Obsidian built its reputation as the tool serious note-takers reach for once folders and tags stop being enough. The pitch is simple: a vault of local Markdown files, linked together with [[wikilinks]], mapped out in a graph view that shows how your ideas connect. For years, that combination was the closest thing to Tiago Forte's "Building a Second Brain" concept that a free, local-first app could offer.
The question worth asking in 2025 is whether that pitch still holds. AI note-taking tools now generate summaries, flashcards, and transcripts automatically, which is work an Obsidian second brain has always required you to do by hand. At the same time, nothing about AI replaces what Obsidian is genuinely good at: holding years of interconnected thinking in a format you fully own, readable in any text editor decades from now.

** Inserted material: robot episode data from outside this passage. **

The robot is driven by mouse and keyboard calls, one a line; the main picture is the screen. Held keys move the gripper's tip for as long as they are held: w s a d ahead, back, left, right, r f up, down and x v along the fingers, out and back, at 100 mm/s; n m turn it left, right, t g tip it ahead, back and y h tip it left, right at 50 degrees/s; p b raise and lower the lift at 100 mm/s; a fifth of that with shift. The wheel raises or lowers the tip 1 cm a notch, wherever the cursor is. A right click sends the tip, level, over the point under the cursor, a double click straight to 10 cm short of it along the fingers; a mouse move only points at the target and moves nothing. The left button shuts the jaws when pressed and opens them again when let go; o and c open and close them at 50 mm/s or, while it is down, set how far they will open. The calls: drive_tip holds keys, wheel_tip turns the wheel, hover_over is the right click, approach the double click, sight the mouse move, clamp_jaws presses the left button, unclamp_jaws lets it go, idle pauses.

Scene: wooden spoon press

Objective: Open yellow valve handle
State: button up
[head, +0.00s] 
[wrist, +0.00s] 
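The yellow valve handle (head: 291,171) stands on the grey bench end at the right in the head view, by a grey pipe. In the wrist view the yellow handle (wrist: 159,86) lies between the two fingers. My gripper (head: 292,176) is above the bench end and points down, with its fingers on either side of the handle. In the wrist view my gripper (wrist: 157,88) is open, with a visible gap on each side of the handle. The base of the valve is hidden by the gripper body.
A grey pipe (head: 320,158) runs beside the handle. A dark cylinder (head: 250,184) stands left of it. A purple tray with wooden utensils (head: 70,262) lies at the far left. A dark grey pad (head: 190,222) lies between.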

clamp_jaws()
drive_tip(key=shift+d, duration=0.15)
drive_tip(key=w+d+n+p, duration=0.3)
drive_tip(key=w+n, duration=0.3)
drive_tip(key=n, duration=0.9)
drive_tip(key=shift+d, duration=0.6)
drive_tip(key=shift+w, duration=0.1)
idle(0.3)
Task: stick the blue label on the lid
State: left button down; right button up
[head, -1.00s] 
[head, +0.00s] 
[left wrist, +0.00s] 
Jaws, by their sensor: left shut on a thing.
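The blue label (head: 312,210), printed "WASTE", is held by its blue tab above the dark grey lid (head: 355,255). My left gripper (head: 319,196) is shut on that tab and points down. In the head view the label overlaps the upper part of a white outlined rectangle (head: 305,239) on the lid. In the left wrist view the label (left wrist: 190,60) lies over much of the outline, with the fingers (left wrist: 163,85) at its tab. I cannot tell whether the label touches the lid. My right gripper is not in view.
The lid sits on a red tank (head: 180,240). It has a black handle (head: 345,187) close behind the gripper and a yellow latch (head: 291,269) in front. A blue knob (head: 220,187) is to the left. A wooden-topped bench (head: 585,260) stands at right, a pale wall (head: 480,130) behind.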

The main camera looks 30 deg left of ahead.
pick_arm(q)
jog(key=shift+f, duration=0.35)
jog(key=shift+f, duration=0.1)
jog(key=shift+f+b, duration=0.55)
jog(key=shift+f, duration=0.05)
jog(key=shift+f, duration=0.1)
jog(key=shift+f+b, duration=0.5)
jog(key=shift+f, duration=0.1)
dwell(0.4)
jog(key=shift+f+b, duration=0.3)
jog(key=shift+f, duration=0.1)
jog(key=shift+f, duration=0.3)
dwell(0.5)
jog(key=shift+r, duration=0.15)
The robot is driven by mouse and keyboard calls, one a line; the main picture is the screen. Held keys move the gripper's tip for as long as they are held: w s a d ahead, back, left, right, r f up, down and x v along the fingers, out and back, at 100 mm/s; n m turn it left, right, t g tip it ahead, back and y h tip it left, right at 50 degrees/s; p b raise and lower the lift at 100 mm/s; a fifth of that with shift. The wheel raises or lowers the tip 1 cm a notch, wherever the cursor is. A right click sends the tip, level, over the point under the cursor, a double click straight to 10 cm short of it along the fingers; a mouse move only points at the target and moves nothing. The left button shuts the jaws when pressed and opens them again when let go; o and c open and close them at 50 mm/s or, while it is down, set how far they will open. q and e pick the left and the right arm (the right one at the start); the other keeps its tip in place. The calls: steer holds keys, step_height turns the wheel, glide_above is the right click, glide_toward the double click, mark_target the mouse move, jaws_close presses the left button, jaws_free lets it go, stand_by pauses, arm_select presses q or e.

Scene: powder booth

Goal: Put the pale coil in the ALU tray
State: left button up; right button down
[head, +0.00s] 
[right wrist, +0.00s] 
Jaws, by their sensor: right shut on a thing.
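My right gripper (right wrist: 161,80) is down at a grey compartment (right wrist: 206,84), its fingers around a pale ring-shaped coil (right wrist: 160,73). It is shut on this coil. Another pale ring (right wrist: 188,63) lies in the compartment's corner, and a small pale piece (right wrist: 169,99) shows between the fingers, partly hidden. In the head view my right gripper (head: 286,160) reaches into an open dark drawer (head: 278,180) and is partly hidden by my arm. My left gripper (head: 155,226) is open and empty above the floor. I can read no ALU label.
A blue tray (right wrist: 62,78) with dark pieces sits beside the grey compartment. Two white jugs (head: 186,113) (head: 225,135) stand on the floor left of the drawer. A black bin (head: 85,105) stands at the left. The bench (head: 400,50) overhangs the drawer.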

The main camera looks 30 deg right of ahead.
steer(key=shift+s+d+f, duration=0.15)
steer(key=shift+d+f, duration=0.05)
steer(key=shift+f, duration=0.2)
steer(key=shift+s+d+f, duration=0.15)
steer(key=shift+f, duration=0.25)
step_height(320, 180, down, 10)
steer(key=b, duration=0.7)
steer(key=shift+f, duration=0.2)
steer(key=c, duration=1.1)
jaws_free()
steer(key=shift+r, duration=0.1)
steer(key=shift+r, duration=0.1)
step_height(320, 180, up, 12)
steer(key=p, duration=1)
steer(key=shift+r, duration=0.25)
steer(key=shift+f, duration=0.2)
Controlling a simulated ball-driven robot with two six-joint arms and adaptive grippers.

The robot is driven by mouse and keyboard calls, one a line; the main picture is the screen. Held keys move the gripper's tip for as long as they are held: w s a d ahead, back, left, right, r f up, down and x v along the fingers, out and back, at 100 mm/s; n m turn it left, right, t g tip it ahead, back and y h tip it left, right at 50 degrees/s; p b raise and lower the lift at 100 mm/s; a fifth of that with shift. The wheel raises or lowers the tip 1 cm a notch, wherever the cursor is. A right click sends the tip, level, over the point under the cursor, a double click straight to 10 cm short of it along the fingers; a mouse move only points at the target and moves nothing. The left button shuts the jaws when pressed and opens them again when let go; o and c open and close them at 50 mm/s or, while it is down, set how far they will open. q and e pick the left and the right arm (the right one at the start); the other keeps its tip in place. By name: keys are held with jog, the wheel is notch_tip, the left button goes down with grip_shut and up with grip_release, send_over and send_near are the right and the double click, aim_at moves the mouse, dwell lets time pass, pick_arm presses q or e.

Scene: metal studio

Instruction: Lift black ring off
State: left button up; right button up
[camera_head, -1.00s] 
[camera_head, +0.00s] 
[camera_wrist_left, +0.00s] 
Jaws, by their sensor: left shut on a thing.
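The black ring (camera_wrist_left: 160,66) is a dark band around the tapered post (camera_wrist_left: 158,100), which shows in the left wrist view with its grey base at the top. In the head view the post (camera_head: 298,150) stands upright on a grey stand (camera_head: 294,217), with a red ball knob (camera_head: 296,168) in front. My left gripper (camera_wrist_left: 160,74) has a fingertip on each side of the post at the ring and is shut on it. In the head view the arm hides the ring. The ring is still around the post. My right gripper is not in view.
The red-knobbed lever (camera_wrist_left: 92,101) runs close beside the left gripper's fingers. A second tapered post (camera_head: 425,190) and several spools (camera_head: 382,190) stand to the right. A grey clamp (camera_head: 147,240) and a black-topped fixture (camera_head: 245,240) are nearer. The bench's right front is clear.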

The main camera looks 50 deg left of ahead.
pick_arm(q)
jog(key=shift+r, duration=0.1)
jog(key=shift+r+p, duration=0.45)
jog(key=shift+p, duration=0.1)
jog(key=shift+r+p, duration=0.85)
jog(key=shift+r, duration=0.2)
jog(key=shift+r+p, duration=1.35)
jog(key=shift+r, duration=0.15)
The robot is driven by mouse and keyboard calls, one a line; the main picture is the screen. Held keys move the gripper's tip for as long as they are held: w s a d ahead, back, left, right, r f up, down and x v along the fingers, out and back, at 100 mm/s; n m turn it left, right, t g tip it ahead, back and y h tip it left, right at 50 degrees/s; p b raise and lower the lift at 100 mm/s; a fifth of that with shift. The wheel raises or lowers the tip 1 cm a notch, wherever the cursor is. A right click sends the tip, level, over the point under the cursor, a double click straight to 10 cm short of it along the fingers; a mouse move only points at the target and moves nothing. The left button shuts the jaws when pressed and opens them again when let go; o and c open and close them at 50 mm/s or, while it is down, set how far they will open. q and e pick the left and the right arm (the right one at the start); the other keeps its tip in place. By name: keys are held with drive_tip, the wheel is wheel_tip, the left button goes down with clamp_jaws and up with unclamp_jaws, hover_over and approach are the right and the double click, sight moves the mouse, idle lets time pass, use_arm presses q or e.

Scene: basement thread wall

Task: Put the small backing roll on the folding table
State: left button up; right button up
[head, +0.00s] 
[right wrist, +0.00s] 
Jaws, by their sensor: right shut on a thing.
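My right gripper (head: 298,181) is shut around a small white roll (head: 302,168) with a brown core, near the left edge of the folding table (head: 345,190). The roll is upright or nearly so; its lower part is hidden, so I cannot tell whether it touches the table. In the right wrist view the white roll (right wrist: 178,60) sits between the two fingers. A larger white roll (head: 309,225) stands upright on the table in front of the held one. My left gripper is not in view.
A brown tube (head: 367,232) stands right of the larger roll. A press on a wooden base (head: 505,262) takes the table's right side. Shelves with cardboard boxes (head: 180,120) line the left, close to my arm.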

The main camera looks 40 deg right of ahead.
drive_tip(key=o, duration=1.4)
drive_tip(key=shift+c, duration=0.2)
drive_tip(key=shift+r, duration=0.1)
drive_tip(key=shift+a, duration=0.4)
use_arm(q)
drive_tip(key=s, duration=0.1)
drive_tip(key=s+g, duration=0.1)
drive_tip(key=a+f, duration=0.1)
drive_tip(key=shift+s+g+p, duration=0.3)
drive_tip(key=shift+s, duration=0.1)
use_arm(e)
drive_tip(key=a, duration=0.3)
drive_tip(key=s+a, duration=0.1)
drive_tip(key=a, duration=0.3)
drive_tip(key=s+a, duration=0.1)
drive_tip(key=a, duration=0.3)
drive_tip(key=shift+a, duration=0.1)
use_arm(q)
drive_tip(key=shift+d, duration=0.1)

The short answer is that Obsidian still works well for people who are already comfortable writing, linking, and reviewing notes manually. It works less well for people whose knowledge mostly arrives as audio, video, or long documents, because Obsidian on its own has no way to turn that raw material into notes. Everything below covers both halves of that answer: how to build an Obsidian second brain that holds up, and where a tool like Notelyn should sit next to it instead of replacing it.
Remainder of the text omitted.